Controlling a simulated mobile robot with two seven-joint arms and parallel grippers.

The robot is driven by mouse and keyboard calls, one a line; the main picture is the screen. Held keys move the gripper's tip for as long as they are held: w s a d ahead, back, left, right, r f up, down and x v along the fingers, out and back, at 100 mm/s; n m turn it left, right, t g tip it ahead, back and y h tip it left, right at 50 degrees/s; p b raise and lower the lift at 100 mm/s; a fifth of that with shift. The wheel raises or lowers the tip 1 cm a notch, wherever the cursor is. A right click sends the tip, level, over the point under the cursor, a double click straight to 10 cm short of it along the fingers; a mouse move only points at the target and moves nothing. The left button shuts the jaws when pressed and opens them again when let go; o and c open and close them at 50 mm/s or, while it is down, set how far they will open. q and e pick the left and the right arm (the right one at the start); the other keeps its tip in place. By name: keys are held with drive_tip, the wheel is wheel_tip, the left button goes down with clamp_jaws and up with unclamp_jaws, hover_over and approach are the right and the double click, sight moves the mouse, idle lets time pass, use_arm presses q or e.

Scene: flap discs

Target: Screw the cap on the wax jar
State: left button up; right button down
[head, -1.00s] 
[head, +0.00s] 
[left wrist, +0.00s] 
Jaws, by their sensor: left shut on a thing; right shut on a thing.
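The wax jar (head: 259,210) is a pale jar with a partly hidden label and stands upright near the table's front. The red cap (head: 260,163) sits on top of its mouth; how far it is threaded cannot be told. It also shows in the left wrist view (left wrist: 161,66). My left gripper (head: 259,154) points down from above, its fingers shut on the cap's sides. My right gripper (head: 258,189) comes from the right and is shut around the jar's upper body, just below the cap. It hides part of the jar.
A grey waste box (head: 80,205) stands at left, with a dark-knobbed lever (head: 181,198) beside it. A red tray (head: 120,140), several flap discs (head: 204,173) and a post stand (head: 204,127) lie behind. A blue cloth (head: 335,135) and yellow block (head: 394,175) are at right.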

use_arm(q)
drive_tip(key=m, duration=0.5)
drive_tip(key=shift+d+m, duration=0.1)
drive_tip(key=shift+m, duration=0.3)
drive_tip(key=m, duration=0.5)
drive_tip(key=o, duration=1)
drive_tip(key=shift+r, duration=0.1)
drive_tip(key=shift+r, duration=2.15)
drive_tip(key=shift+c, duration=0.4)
┄┄┄┄┄┄┄┄┄┄
_Task prompt_.
Your task is to reproduce exactly the lines beginning at the line containing "Target: Screw the cap on the wax jar" and ending at the line containing "[left wrist, +0.00s]", inclusive.

_Task result_.
Target: Screw the cap on the wax jar
State: left button up; right button down
[head, -1.00s] 
[head, +0.00s] 
[left wrist, +0.00s] 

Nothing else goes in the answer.